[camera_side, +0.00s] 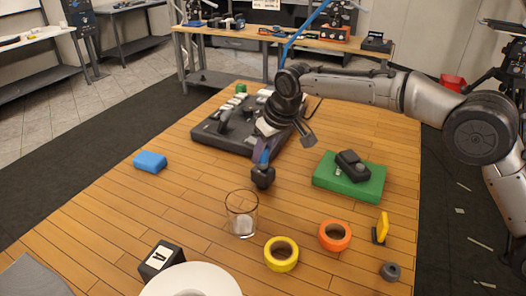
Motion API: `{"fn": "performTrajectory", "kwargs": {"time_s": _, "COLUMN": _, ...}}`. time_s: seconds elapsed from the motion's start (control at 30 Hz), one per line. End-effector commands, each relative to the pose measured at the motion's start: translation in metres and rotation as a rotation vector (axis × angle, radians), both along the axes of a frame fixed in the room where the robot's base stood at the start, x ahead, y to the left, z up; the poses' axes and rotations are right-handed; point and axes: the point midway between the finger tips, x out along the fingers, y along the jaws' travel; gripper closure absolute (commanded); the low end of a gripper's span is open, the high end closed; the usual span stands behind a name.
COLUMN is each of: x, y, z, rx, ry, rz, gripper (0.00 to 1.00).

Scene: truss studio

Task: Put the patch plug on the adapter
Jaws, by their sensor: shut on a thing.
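My gripper (264,160) points down over the middle of the wooden table. It is shut on a small dark piece (263,177), which I take to be the patch plug. The piece is small in the picture, and I cannot tell whether it touches the table. I cannot tell for sure which thing is the adapter. A black device (351,165) lies on a green block (335,183) to the right of my gripper, apart from the held piece. A dark board (210,137) with several pale and dark parts lies behind my gripper, partly hidden by it.
A clear glass (242,222) stands in front of my gripper. Yellow (281,265) and orange (334,246) rings, a grey ring (390,271) and a black labelled box (160,260) lie nearer the front. A blue block (150,161) is at left. Table between it and the glass is free.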

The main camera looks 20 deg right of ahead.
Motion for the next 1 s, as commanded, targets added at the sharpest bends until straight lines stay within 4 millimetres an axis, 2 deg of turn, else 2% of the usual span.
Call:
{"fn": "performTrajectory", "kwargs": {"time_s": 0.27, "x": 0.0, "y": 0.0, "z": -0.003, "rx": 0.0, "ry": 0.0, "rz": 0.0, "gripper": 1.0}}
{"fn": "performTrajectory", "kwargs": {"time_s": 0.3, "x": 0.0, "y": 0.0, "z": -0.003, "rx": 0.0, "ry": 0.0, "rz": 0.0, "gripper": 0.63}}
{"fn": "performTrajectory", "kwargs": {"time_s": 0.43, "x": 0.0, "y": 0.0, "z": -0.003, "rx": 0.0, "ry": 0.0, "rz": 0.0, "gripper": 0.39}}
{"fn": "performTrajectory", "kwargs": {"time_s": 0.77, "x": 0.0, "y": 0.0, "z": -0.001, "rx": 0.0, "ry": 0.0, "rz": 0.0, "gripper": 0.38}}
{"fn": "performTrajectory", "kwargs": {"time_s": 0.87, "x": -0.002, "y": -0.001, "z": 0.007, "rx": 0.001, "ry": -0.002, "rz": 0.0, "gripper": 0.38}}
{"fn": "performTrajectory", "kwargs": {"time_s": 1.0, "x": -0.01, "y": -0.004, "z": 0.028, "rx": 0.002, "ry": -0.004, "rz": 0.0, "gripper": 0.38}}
────────
• Work to complete:
Locate "The main camera looks 20 deg right of ahead." in the data above. Then repeat, exactly, its line and each line after it through the last, adding nothing.

• Task result:
The main camera looks 20 deg right of ahead.
Motion for the next 1 s, as commanded, targets added at the sharpest bends until straight lines stay within 4 millimetres an axis, 2 deg of turn, else 2% of the usual span.
Call:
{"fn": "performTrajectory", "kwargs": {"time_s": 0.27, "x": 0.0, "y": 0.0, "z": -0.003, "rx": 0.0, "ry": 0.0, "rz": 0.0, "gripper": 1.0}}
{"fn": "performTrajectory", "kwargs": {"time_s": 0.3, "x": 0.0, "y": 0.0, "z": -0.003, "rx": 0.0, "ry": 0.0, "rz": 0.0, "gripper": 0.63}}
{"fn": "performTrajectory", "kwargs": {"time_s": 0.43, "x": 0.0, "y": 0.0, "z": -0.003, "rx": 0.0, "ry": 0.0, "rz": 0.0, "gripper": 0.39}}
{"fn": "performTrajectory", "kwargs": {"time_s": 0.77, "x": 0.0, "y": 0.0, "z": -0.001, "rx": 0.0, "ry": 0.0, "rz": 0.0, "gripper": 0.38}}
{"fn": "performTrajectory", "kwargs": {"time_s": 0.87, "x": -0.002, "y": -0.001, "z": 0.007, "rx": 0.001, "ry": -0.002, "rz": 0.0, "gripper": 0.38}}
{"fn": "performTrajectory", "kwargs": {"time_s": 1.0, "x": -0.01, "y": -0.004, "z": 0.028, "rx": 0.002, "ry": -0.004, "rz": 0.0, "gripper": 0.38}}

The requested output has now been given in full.